For most Asia-Pacific economies, it is the trade flows to Middle East and North America over the coming decade that will witness accelerated growth rates rather than trade to the Eurozone. In addition, established trade routes between Asia-Pacific and Japan will continue expanding. The US will also continue to remain the single largest growing opportunity for Asia’s RGMs. Singapore’s trading partners will remain diversified across Asia, and the country will continue to expand outside the region, with the US a key market. It will also remain a crucial hub for global trade, transport and financial services over the next decade. “Perhaps the most striking findings are the growth rates for Asia-Pacific exports to India. Over the next decade, trade with India is likely to be a key opportunity for nearly every country in the region,” adds Dalbosco.

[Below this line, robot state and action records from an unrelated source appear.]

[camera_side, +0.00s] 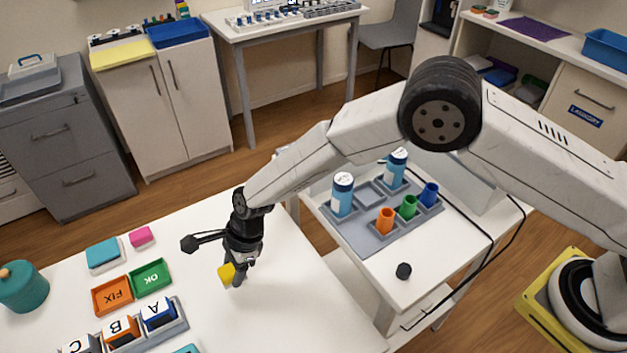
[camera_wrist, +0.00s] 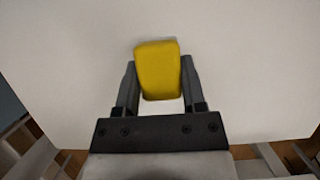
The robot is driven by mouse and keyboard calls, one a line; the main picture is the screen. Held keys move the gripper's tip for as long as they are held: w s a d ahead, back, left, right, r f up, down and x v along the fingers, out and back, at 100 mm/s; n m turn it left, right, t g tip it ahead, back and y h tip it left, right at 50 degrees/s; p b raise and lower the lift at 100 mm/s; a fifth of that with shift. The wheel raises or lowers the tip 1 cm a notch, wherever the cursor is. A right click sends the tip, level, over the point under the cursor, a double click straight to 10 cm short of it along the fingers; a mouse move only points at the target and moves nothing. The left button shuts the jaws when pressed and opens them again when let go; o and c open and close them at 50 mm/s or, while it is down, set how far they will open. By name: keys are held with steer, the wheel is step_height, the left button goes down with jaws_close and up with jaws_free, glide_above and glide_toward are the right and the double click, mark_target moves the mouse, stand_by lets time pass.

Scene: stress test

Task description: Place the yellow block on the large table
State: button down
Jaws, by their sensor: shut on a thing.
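The yellow block (camera_side: 226,273) is between the fingers of my gripper (camera_side: 236,277) in the side view. The wrist view shows the yellow block (camera_wrist: 158,70) clasped by both fingers of my gripper (camera_wrist: 159,82). My gripper points down over the large white table (camera_side: 300,310), right of the coloured trays. The block is at or just above the tabletop; I cannot tell if it touches. The white table surface (camera_wrist: 60,60) fills most of the wrist view behind the block.
Left of my gripper are a green OK tray (camera_side: 151,275), an orange FIX tray (camera_side: 112,295), a rack (camera_side: 172,333) with lettered blocks, and a teal pot (camera_side: 22,287). A small side table (camera_side: 440,262) holds bottles and cups. The table is clear right of my gripper.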

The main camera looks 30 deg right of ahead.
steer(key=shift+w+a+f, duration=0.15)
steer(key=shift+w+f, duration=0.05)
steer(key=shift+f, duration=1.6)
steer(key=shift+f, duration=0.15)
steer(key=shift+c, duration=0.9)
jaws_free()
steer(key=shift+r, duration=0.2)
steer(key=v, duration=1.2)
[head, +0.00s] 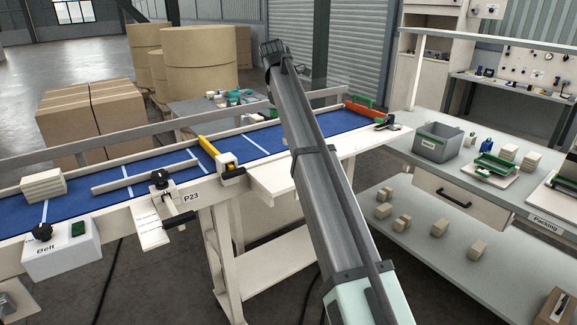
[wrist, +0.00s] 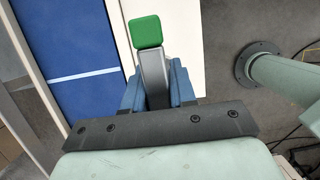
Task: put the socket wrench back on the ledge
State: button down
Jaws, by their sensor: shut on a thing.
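In the wrist view, my gripper (wrist: 160,92) has its blue fingers shut on a grey bar with a green square end, which I take for the socket wrench (wrist: 148,45). The green end points away from the gripper, toward the top of the picture. Behind it is a white surface that looks like the ledge (wrist: 190,45), beside the blue belt. Whether the wrench touches it I cannot tell. In the head view the white ledge (head: 365,143) runs along the near side of the belt.
The blue belt (head: 255,142) carries a yellow block (head: 210,150) and an orange block (head: 366,112). A black-knobbed clamp (head: 160,180) stands on the near rail. At right, the packing bench (head: 410,146) holds a grey bin (head: 437,142) and small boxes.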

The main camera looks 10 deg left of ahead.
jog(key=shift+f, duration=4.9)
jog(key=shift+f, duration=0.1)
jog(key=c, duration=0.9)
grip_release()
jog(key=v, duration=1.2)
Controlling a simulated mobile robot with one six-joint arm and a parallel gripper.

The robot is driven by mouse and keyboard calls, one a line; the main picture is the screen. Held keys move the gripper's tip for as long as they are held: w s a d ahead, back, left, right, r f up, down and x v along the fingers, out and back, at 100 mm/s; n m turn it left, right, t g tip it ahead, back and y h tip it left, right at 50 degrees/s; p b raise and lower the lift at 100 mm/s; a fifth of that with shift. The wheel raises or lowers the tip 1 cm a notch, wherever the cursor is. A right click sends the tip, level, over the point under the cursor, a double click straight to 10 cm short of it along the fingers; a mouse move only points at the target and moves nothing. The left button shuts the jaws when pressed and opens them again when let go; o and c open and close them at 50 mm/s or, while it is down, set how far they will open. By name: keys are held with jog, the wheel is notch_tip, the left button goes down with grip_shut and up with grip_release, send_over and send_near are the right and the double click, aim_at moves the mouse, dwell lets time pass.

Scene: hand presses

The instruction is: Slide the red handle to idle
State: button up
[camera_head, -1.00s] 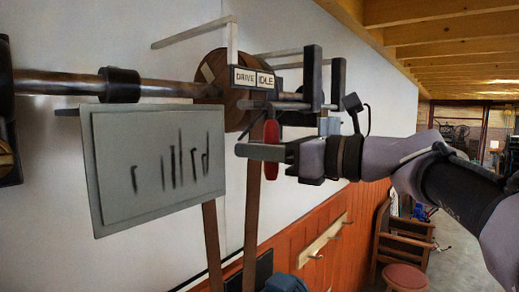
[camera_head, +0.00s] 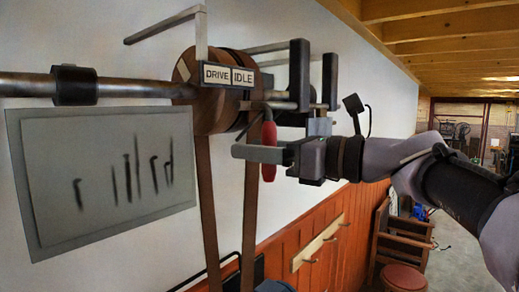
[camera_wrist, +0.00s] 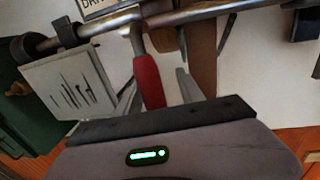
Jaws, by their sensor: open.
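The red handle (camera_head: 269,172) hangs below the shaft on a bent rod, right of the sign's IDLE half. The sign (camera_head: 229,75) reads DRIVE on the left and IDLE on the right. My gripper (camera_head: 250,153) is open at the handle's height, and its near grey finger crosses in front of the handle's middle. In the wrist view the red handle (camera_wrist: 149,80) stands between the two spread fingers, slightly tilted. Whether a finger touches it I cannot tell.
A grey panel with dark marks (camera_head: 110,175) hangs at the left. The shaft (camera_head: 28,85) and a brown pulley (camera_head: 203,120) with belts lie behind. Dark upright bars (camera_head: 299,75) stand just above my gripper. A wooden chair (camera_head: 403,245) is at the lower right.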

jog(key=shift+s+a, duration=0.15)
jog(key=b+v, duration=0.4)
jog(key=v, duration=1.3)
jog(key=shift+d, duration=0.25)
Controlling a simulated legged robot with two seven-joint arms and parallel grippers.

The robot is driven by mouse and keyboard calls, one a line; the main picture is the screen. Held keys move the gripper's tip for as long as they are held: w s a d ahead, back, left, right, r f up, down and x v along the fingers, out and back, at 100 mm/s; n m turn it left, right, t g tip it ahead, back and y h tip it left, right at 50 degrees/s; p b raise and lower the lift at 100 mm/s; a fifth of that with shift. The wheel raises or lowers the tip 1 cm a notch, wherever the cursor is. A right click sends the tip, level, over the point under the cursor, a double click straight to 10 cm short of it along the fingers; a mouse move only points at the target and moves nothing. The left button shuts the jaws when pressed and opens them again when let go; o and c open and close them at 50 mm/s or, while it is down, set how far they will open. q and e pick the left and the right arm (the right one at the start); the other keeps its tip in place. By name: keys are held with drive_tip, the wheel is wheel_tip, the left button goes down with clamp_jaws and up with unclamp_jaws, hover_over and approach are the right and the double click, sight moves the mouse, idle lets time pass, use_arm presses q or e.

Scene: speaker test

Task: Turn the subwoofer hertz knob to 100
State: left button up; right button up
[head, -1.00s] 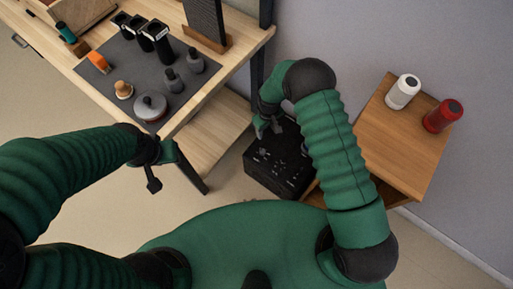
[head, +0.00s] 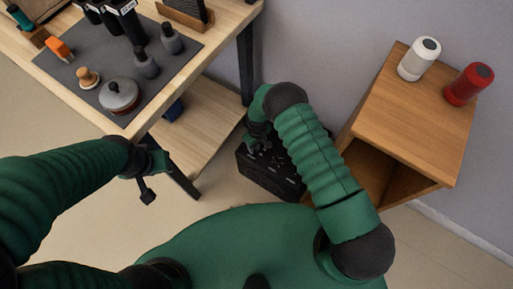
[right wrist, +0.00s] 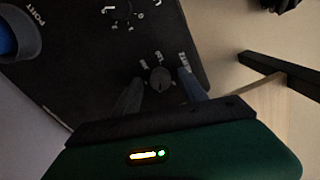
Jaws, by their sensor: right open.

The promise and peril of growth
Given the uncertainties inherent in any forecast, the report also takes into consideration two alternative scenarios for the evolution of trade in Asia:
- A faster-than-baseline growth in Asia’s middle class would generate a virtual circle of growth in the region, feeding higher levels of intra-regional trade.
- One country’s more rapid move up the value chain, beyond the baseline (China, for example), would lead to a decline in intra-regional trade levels, as more components of the supply chain for high-technology products would be within China.
“Over the next decade, exports of services will increase strongly, in part driven by increased demand for services in home markets as the population grows wealthier. To this end, the rapid growth of the consumer market in Asia represents a significant opportunity for multinationals that are able to interpret these trends as well as the possible alternatives, and adapt their business strategies to cater for Asian tastes and preferences,” concludes Dalbosco.